Entre nosotros la corrupción es sistemática. Abundó en el tiempo de la colonia. Y siguió presente en la historia política y económica del país. Los poderosos y los vivos despojaron de sus tierras a los indios. Muchas de las grandes familias de El Salvador tienen historias de despojo de los pobres, de sobornos a funcionarios públicos y de enriquecimiento ilícito cuando sus parientes ejercieron de ministros o gobernantes. Aunque hay militares honestos no han faltado los que se enriquecieron mientras proferían discursos de amor a la patria y odio al prójimo. La corrupción ha sido una tradición. Ha habido presidentes corruptos, algunos honestos pero muchos de sus funcionarios no lo eran. Todavía hoy hay empresarios que defienden con pasión los paraísos fiscales y por supuesto sus empresas de fachada y sus cuentas voluminosas y protegidas de cualquier tipo de impuesto. A la corrupción ilegal se añaden con frecuencia favores, negociaciones y modos de proceder que son formas reales de corrupción aunque sean legales. La privatización de la banca a principios de los noventa fue un acto claro de corrupción, aunque estuviera amparado en la legalidad de una ley. El reconocimiento de la corrupción por parte de Saca pudiera ser, nada más, que la punta del iceberg.
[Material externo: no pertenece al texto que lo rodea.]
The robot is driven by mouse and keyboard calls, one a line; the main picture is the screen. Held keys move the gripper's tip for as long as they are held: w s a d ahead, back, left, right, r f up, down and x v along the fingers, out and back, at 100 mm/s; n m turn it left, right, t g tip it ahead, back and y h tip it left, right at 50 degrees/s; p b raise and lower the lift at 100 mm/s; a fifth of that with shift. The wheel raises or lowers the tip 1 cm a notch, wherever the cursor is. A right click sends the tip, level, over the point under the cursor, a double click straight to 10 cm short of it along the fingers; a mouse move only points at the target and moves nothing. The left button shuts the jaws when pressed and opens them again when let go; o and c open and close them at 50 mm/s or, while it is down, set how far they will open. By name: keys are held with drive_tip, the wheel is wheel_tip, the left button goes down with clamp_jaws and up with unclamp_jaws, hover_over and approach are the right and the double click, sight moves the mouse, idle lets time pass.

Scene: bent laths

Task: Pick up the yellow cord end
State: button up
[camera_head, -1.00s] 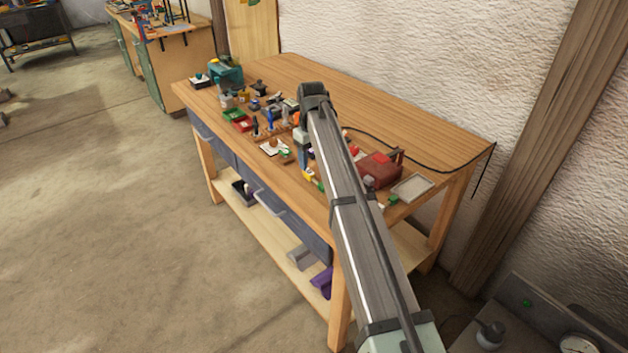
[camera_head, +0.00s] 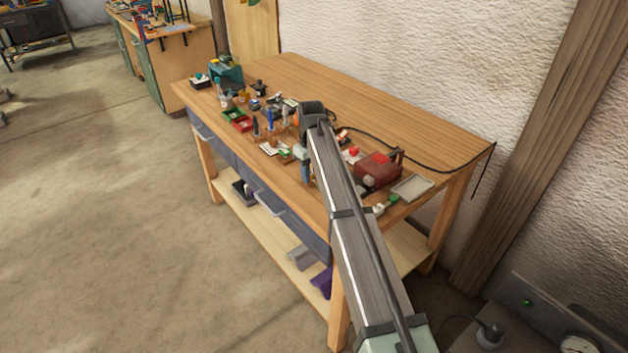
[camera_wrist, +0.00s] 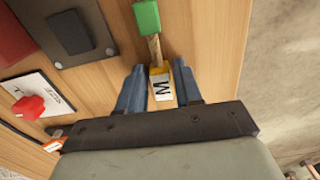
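In the head view my gripper (camera_head: 306,172) is low over the front edge of the bench, and my arm hides the yellow end.
The wooden bench (camera_head: 420,130) holds a red box (camera_head: 377,169) and a grey tray (camera_head: 412,187) to the right. Small tools and a red bin (camera_head: 242,124) stand to the left. A red knob on a white plate (camera_wrist: 28,107) is left of my gripper. The back of the bench is mostly clear.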

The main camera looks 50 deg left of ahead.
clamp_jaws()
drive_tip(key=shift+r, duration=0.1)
Es cierto que los políticos deben cambiar y deben ser supervisados con mayor exigencia y eficacia. Pero es toda la sociedad la que debe cambiar. La desigualdad, cuando es muy grande, como entre nosotros, no solo es injusta, sino que tiende a reforzar la corrupción. La política impositiva de El Salvador es necesaria no solo por razón de justicia sino como combate contra la corrupción de los poderosos. Los gobiernos deben abandonar todo ese sistema de fondos discrecionales o semi discrecionales que sirven para dar sobresueldos a los funcionarios, para financiar ilegalmente a un Organismo de Inteligencia del Estado que debía aparecer en el presupuesto y no aparece. La transparencia es necesaria. Y precisamente porque hay una historia de turbiedad larga y grande, por lo mismo sería necesaria una legislación de transparencia que fuera más allá de lo normal. La cultura de la ley del más fuerte en el tráfico, en la calle, en la economía, en las relaciones de género debe cambiarse por una cultura del servicio, la responsabilidad, la transparencia y la rendición de cuentas.
Mientras no estemos convencidos que la corrupción ha penetrado demasiados ámbitos de la vida económica, política y cultural es muy difícil que cambiemos la situación. A Saca y a quienes llegaron antes o vengan detrás de él en estos procesos contra la corrupción se les ha podido detener porque la prepotencia del poder había sido tan grande y tan abusiva que se confiaron demasiado. Pero desde el poder se inventan siempre nuevos métodos para favorecer y proteger la ambición desatada y la trampa. Hoy tenemos cada vez más personas que buscan la honradez y saben protegerla. Más jóvenes dispuestos a luchar en favor de valores. Pero también tenemos diputados lentos e irresponsables a la hora de elegir magistrados de la Corte Suprema, o empresarios empeñados en manejar el agua como un negocio mientras otros mueren de sed. Juntar fuerzas contra la corrupción, crear cultura, institucionalidad y legalidad adecuada para vencerla es una tarea indispensable.